*Exercise*.
Both end lines count: copy exactly from the line that contains "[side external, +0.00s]" to the line that contains "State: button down", and only those lines.

*Listed entries*.
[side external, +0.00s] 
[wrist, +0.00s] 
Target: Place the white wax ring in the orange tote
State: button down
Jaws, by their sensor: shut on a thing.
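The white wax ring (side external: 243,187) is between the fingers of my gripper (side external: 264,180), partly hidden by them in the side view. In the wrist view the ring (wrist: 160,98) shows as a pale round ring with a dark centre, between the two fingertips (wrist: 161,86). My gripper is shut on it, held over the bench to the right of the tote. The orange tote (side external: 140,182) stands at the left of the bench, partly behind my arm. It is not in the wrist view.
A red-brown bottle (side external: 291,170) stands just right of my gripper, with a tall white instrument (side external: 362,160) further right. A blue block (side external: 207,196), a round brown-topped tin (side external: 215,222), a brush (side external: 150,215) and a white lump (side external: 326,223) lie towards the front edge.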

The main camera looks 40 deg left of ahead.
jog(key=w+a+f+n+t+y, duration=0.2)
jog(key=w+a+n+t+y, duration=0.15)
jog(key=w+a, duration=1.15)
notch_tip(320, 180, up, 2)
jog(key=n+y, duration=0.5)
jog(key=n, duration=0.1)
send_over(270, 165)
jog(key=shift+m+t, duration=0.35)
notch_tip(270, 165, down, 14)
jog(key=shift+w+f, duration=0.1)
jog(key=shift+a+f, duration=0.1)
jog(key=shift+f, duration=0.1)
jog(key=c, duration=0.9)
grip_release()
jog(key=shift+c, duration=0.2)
---
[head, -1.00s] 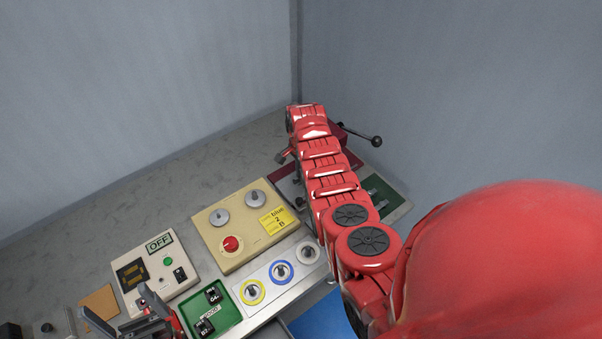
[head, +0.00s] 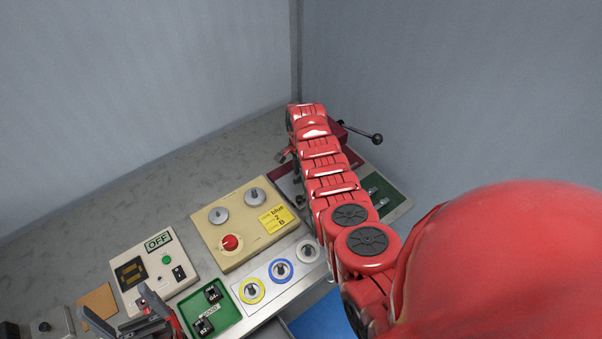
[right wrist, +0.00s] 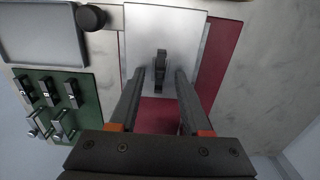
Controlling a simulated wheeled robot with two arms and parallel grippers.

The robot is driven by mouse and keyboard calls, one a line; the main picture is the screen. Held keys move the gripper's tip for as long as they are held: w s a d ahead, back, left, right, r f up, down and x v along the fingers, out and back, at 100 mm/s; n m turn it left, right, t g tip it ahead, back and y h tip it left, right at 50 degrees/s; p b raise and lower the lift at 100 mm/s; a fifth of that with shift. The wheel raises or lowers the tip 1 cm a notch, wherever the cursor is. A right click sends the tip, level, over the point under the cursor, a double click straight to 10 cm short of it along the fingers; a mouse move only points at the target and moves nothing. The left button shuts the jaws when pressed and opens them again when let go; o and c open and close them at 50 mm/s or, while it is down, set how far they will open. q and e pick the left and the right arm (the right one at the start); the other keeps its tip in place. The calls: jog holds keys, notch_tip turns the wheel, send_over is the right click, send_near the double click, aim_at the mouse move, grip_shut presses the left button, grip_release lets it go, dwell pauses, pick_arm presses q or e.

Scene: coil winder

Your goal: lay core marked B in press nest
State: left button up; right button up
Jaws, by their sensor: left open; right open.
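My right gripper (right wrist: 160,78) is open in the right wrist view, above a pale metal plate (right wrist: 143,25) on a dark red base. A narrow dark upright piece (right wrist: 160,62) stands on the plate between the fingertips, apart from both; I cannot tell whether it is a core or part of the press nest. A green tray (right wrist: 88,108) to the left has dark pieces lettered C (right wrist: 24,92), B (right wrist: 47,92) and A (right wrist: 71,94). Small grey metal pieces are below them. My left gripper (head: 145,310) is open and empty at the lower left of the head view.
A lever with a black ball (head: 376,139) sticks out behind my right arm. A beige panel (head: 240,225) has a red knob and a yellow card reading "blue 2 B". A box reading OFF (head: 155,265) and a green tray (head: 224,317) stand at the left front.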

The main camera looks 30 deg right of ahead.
---
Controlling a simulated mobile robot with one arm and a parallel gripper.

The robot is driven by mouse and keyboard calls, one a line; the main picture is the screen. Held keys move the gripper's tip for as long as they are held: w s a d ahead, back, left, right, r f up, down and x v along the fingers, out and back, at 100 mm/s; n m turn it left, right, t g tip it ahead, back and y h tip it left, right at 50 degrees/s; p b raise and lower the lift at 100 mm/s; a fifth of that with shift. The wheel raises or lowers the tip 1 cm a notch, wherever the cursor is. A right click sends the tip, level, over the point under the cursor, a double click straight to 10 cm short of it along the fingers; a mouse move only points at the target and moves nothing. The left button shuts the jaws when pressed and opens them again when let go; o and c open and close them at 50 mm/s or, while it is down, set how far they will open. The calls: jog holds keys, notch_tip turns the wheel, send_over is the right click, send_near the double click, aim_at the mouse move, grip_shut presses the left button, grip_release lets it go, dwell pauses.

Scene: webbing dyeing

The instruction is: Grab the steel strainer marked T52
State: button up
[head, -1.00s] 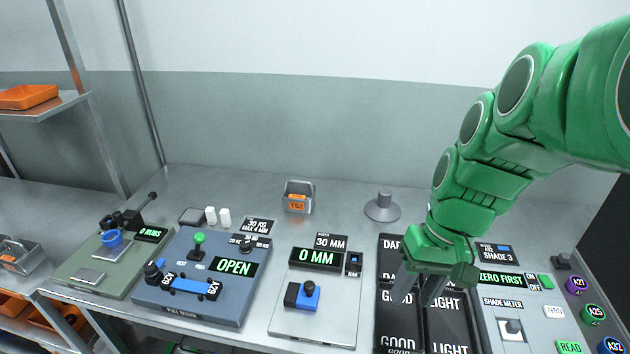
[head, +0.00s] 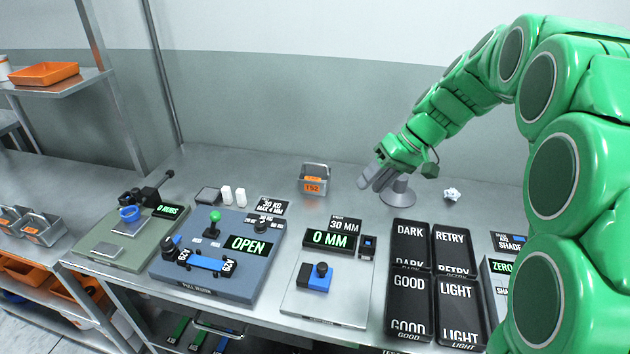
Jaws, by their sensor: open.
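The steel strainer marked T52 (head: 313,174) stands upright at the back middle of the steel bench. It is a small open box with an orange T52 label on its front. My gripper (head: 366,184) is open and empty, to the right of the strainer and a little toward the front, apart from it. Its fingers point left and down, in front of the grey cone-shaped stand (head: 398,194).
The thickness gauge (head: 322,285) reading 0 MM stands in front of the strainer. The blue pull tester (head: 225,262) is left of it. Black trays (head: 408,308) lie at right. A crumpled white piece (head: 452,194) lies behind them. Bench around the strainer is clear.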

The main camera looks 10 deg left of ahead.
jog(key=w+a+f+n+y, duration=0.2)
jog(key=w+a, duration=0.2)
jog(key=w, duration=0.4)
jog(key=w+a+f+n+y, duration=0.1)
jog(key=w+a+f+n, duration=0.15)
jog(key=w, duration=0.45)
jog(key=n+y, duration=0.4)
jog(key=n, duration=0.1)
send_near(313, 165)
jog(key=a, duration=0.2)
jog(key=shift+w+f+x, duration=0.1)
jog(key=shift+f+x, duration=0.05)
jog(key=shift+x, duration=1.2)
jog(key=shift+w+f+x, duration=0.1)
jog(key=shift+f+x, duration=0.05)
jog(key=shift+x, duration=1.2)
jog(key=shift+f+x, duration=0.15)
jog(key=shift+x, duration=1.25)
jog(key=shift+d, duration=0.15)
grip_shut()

*Solution*.
[side external, +0.00s] 
[wrist, +0.00s] 
Target: Place the white wax ring in the orange tote
State: button down

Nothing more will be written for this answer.